_Directions_
Reproduce nothing but the closing run of lines: the line with "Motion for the" and each line that follows it to the end of the data.

# START OF Information shown

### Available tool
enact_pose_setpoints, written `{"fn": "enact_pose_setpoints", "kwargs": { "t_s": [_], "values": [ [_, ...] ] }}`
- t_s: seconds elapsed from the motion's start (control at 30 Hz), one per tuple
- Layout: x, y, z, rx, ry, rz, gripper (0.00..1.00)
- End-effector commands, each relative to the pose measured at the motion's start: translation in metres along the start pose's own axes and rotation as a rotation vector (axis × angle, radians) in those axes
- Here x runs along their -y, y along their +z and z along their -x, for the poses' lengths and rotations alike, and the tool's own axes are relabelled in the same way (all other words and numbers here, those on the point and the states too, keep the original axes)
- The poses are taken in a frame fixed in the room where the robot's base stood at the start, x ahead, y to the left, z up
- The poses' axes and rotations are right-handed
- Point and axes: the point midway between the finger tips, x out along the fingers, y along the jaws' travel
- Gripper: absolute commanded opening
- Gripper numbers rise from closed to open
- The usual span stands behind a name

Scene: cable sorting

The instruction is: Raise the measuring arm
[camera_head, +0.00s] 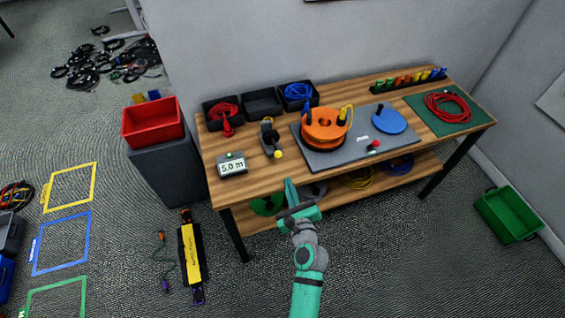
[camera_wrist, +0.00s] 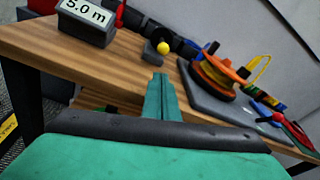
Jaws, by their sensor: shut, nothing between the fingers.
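The measuring arm appears to be part of the small dark device with a yellow knob (camera_head: 277,154) on the wooden table, right of the display reading 5.0 m (camera_head: 232,166). The yellow knob also shows in the wrist view (camera_wrist: 163,48), low on the device near the tabletop. My gripper (camera_head: 289,182) is at the table's front edge, in front of the device and apart from it. In the wrist view its fingers (camera_wrist: 160,82) are together and empty, pointing toward the knob. The device's far side is unclear.
An orange reel (camera_head: 325,130) and a blue disc (camera_head: 388,121) stand on a grey plate (camera_head: 340,155) at the right. Black bins (camera_head: 262,104) line the back. A red cable (camera_head: 447,106) lies on a green mat. Bare wood lies between the gripper and the device.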

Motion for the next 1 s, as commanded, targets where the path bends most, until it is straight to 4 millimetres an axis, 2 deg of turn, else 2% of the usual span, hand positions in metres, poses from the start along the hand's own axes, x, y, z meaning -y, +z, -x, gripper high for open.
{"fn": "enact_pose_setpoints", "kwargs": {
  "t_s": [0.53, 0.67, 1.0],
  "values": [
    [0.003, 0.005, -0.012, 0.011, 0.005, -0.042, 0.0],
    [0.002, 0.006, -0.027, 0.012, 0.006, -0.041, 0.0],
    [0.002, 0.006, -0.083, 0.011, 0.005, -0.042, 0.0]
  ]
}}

# END OF Information shown

_Response_
Motion for the next 1 s, as commanded, targets where the path bends most, until it is straight to 4 millimetres an axis, 2 deg of turn, else 2% of the usual span, hand positions in metres, poses from the start along the hand's own axes, x, y, z meaning -y, +z, -x, gripper high for open.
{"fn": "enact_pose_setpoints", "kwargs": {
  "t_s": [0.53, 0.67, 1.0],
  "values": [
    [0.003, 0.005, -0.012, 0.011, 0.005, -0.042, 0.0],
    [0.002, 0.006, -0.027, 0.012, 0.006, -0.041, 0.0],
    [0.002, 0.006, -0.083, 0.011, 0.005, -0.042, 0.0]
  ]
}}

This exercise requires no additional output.